Rows with robot tool calls
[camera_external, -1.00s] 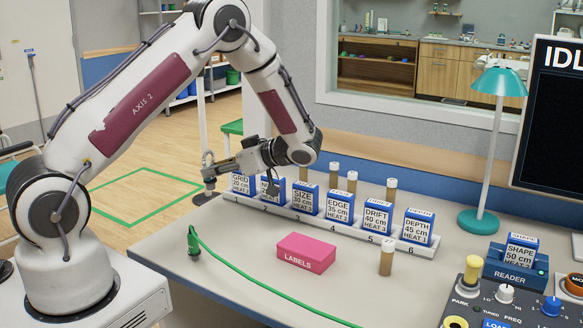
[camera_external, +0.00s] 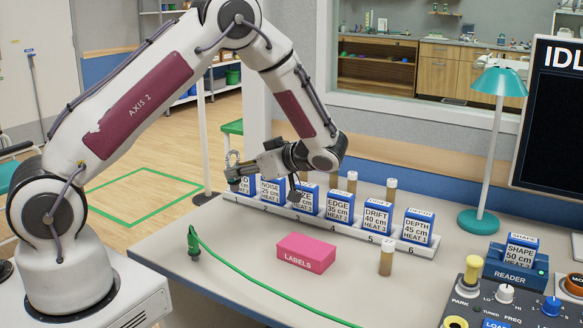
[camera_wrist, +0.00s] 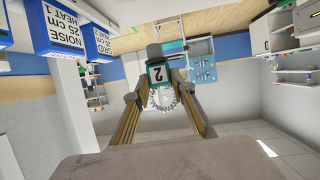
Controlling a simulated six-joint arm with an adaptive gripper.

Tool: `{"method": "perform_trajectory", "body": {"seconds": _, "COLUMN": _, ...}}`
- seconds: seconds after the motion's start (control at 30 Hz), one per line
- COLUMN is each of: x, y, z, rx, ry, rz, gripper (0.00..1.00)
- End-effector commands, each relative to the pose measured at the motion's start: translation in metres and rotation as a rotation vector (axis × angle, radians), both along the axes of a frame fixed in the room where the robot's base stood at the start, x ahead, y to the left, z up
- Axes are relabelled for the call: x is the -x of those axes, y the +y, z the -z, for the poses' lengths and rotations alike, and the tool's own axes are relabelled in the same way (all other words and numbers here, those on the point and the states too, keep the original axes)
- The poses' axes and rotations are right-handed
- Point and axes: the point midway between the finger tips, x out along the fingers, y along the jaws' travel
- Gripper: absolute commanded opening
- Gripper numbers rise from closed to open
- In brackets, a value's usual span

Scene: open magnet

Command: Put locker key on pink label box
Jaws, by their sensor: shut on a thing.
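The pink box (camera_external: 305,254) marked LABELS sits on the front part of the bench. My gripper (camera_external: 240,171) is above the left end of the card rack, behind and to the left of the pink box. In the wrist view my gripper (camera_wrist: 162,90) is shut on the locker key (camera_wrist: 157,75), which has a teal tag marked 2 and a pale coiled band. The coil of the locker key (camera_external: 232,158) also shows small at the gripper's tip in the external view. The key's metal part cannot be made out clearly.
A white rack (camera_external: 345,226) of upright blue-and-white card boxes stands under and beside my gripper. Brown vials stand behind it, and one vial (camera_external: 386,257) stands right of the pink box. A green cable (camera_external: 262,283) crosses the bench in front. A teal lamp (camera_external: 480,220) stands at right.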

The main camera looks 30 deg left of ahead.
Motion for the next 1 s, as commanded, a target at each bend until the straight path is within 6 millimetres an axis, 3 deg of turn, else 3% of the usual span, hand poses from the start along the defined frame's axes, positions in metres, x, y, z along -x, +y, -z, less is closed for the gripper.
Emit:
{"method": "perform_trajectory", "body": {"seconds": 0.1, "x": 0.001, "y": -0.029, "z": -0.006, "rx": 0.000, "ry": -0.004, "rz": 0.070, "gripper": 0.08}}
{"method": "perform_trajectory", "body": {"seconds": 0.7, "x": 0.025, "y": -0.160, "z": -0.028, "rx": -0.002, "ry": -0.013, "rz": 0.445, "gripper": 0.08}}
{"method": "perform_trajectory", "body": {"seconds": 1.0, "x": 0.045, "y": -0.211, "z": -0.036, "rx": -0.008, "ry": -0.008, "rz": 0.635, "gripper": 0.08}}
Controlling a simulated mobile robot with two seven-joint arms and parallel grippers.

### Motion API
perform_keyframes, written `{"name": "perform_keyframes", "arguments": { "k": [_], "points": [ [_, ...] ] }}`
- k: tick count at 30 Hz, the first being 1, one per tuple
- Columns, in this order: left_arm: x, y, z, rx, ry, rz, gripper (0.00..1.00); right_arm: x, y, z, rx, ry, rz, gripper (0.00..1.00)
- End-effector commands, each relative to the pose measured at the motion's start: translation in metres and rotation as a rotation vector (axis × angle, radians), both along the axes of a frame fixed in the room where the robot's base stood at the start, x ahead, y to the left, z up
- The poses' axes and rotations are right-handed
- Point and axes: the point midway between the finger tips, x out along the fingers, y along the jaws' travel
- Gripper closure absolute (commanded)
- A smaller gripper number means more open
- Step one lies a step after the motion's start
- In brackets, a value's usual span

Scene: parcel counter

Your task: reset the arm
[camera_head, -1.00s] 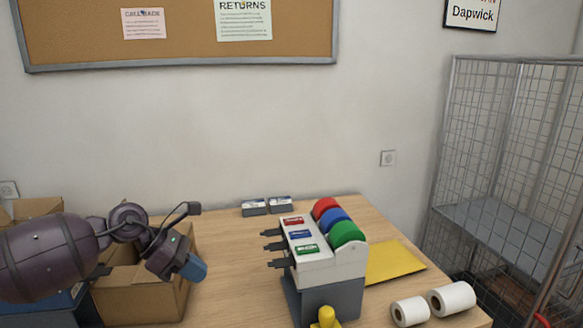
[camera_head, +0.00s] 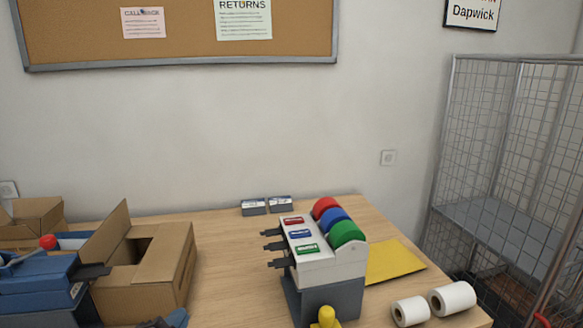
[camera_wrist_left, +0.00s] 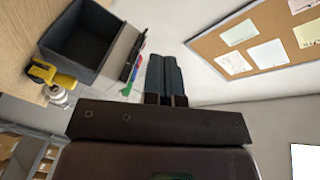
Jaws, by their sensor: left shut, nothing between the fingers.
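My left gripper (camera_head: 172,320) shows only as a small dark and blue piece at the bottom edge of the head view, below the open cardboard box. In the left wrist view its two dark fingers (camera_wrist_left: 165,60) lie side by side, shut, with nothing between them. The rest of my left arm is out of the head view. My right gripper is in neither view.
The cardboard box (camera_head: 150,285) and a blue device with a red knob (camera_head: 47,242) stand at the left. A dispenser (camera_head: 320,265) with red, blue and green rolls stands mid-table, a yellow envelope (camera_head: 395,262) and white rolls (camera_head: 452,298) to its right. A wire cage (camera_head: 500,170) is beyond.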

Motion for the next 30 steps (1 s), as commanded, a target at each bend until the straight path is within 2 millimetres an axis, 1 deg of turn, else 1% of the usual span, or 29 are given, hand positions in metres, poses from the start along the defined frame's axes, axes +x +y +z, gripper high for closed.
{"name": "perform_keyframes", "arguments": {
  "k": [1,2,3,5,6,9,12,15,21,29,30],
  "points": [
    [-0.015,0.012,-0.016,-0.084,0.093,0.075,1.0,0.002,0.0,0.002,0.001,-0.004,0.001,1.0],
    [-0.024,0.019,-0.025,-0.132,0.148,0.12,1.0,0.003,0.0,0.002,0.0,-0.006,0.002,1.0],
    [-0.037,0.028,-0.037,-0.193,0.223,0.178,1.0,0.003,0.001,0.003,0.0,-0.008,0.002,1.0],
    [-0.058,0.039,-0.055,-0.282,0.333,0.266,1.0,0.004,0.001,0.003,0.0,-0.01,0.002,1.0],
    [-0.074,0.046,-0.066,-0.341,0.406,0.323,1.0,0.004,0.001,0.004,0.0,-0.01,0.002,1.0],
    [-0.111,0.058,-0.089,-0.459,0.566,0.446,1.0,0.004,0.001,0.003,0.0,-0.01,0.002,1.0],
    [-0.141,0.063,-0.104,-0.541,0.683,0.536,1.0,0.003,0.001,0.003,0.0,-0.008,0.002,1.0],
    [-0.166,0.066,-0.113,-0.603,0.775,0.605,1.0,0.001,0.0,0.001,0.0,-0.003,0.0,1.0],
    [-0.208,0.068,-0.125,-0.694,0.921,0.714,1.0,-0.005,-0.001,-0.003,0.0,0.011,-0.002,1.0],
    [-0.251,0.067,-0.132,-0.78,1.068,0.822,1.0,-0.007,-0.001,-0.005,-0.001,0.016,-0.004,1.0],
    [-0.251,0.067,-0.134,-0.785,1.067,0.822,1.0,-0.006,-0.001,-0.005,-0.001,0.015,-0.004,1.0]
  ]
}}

## WORK TO DO
Take every line from the records above that has the word "simulated" and copy it.

## RESPONSE BELOW
Controlling a simulated six-joint arm with an adaptive gripper.
Controlling a simulated mobile robot with two seven-joint arms and parallel grippers.

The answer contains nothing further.